O que esperar, então, do show de Roger Waters em sua nova rodada pelo Brasil? Como estar surpreso quando ele exerce o seu direito de protestar contra o estadunidense Donald Trump, o húngaro Viktor Orbán, a francesa Marine Le Pen, o austríaco Sebastian Kurz, o britânico Nigel Farage, o polonês Jaroslaw Kaczynski, o russo Vladimir Putin e o brasileiro Jair Bolsonaro? Como acreditar que ele deixaria de fazer o seu tradicional protesto contra o nazismo que matara sua família e milhões? Como ele não reagiria ao fascismo que se apresenta diante de nosso olhar? Como impedir que ele e todas as pessoas que amam o seu semelhante cantem, falem e protestem?
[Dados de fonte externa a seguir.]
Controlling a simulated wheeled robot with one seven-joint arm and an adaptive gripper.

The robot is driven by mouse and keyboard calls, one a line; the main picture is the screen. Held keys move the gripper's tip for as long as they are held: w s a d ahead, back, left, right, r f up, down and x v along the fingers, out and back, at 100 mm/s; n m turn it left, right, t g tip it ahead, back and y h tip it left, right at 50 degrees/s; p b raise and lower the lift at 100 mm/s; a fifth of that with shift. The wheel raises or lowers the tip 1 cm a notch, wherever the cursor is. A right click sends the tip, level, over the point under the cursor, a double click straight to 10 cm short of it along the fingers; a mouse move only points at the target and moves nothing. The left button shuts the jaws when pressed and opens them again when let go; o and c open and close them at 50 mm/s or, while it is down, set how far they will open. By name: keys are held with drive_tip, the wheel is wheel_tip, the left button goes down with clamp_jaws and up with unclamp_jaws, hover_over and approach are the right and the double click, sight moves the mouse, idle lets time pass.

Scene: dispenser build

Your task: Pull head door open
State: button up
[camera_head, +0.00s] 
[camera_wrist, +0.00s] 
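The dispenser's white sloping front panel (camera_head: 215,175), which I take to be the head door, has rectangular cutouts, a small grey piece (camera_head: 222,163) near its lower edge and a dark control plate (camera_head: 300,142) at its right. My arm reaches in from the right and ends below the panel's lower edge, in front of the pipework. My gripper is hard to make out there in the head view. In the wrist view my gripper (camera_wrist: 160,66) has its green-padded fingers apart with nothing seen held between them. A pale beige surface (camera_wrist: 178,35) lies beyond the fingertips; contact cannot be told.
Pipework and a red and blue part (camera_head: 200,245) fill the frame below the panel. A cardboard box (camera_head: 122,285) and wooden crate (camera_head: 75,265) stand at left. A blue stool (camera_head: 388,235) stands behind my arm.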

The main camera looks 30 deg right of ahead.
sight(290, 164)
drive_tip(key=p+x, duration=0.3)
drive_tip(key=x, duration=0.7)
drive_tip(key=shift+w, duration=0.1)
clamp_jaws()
Talvez possamos encontrar as respostas na música Blowin’In The Wind, de Bob Dylan e seu atemporal rock de protesto. Afinal, “quantos anos algumas pessoas podem existir até que permitam ser livres? Sim, e quantas mortes ele causará até saber que outras demais morreram? E quantas vezes um homem pode virar a sua cabeça e fingir que ele simplesmente não vê?” Roger Waters, em sua turnê pelo Brasil, no velho estilo Bob Dylan, nos diz que “a resposta, meu amigo, está soprando ao vento. A resposta está soprando ao vento”.
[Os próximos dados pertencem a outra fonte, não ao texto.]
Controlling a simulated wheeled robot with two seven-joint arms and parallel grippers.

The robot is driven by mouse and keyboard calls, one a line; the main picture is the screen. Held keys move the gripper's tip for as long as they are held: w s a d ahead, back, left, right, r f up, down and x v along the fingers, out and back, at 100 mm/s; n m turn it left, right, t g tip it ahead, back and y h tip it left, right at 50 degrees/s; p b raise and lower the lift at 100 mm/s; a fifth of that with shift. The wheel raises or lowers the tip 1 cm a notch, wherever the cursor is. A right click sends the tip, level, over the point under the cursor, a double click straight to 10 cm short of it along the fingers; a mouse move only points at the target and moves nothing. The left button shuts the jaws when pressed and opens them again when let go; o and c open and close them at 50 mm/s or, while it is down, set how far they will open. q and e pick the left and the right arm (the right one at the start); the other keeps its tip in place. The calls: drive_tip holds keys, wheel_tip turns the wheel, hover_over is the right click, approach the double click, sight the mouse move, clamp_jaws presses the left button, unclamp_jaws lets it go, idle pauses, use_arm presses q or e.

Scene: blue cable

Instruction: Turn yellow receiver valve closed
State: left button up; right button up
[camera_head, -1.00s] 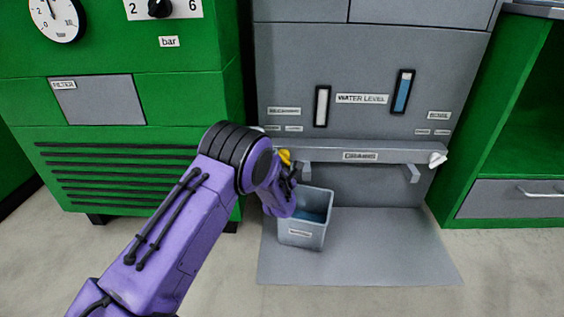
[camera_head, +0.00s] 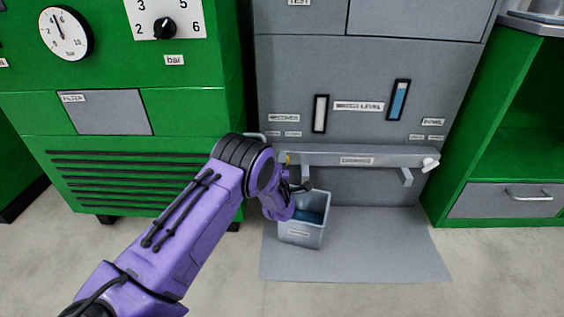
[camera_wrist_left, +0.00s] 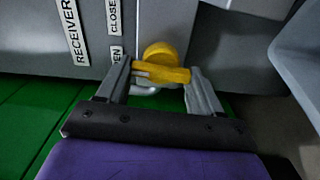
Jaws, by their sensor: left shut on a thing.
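The yellow receiver valve (camera_wrist_left: 160,66) is on the grey cabinet, beside the RECEIVER label (camera_wrist_left: 73,30) and the CLOSE and OPEN labels in the left wrist view. Its handle lies crosswise between the two fingers of my left gripper (camera_wrist_left: 162,82), which is shut on it. In the head view only a small yellow part of the valve (camera_head: 288,158) shows above my purple left wrist, at the left end of the drain ledge. The rest is hidden there. My right gripper is not in view.
A grey bucket (camera_head: 320,212) with blue liquid stands just below and right of my left gripper. A white valve (camera_head: 430,164) is at the ledge's right end. A green cabinet (camera_head: 130,165) stands close on the left.

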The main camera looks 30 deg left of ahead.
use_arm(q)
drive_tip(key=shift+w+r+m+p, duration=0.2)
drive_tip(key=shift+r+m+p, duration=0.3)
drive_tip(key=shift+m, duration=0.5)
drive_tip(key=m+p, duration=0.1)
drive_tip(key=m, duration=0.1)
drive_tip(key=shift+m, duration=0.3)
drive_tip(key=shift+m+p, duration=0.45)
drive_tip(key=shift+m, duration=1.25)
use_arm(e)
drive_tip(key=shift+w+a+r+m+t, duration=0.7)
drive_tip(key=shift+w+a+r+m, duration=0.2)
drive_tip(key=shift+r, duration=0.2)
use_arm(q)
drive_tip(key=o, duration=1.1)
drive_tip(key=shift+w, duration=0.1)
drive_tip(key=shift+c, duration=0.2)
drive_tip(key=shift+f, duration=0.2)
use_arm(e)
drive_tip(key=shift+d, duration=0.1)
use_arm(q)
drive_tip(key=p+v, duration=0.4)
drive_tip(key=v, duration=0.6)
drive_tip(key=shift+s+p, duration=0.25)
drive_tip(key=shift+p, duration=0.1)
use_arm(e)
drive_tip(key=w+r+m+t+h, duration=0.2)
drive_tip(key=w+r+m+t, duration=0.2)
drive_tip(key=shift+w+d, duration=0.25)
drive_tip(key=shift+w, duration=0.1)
E o vento nos sopra que combater o nazismo, o fascismo e toda forma de violência ainda é preciso, urgente e imprescindível, pois a paz ainda não venceu a guerra. A cada instante, em todo lugar do mundo, surgem propostas que transformam a violência, o racismo, a misoginia, o preconceito, a homofobia e outras formas de ódio em votos eleitorais depositados em urnas que espelham o que cada eleitor guarda na urna secreta do seu próprio coração.
Roger Waters, com o seu rock rebelde, sopra para a nossa consciência e nos pergunta, corajoso, desafiador e confortavelmente entorpecido: “Olá, tem alguém aí? Apenas acene se puder me ouvir. Tem alguém em casa?” E ao falar para o “eu” escondido em cada um de nós, faz um alerta: “Nós não precisamos de nenhuma lavagem cerebral”, pois, “em suma, tudo era apenas tijolos no muro. Em suma, todos vocês eram apenas tijolos no muro”. O muro que cada um constrói ou destrói a partir do primeiro “eu-tijolo”.